Instructions to follow -
Type out the complete listing below word for word, without its pictures.
---+---
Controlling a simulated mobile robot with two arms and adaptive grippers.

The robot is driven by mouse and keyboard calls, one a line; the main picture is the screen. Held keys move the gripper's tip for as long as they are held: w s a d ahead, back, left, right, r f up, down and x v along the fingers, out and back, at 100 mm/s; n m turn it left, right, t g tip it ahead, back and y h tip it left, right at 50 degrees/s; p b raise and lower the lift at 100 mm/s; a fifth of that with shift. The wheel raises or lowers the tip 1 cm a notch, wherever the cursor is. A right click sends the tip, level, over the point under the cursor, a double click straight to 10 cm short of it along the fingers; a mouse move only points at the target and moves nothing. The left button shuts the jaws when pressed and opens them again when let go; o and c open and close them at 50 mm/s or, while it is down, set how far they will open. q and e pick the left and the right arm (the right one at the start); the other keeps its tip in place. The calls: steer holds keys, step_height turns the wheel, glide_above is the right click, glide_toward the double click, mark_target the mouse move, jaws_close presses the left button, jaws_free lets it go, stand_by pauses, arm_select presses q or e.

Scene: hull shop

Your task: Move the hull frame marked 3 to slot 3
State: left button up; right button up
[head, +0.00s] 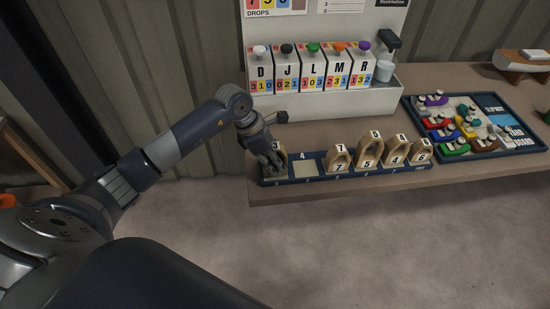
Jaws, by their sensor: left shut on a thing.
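The hull frame marked 3 (282,158) is a light wooden arch at the left end of a dark blue slotted rack (320,179). My left gripper (272,161) is shut on it and partly hides it. It stands upright at the leftmost slot; I cannot tell whether its foot is fully seated. The pale place to its right, with a tag 4 (303,157), is empty. My right gripper is not in view.
Further right in the rack stand wooden frames marked 7 (339,159), 5 (368,154), 4 (395,150) and 6 (422,151). A dispenser with lettered canisters (312,72) stands behind. A blue-edged tray (487,154) with coloured pieces lies right.

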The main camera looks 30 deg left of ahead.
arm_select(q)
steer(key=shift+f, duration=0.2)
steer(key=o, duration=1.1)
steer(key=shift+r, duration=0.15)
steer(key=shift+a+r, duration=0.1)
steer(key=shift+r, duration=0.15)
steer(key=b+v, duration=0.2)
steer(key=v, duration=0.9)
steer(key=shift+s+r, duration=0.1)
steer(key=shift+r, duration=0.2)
---+---
Problem solution -
Controlling a simulated mobile robot with two arms and adaptive grippers.

The robot is driven by mouse and keyboard calls, one a line; the main picture is the screen. Held keys move the gripper's tip for as long as they are held: w s a d ahead, back, left, right, r f up, down and x v along the fingers, out and back, at 100 mm/s; n m turn it left, right, t g tip it ahead, back and y h tip it left, right at 50 degrees/s; p b raise and lower the lift at 100 mm/s; a fifth of that with shift. The wheel raises or lowers the tip 1 cm a notch, wherever the cursor is. A right click sends the tip, level, over the point under the cursor, a double click straight to 10 cm short of it along the fingers; a mouse move only points at the target and moves nothing. The left button shuts the jaws when pressed and opens them again when let go; o and c open and close them at 50 mm/s or, while it is down, set how far they will open. q and e pick the left and the right arm (the right one at the start); the other keeps its tip in place. The calls: steer holds keys, step_height turns the wheel, glide_above is the right click, glide_toward the double click, mark_target the mouse move, jaws_close presses the left button, jaws_free lets it go, stand_by pauses, arm_select presses q or e.

Scene: hull shop

Your task: Move the hull frame marked 3 to slot 3
State: left button up; right button up
[head, +0.00s] 
Jaws, by their sensor: left shut on a thing.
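The hull frame marked 3 (282,158) is a light wooden arch at the left end of a dark blue slotted rack (320,179). My left gripper (272,161) is shut on it and partly hides it. It stands upright at the leftmost slot; I cannot tell whether its foot is fully seated. The pale place to its right, with a tag 4 (303,157), is empty. My right gripper is not in view.
Further right in the rack stand wooden frames marked 7 (339,159), 5 (368,154), 4 (395,150) and 6 (422,151). A dispenser with lettered canisters (312,72) stands behind. A blue-edged tray (487,154) with coloured pieces lies right.

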The main camera looks 30 deg left of ahead.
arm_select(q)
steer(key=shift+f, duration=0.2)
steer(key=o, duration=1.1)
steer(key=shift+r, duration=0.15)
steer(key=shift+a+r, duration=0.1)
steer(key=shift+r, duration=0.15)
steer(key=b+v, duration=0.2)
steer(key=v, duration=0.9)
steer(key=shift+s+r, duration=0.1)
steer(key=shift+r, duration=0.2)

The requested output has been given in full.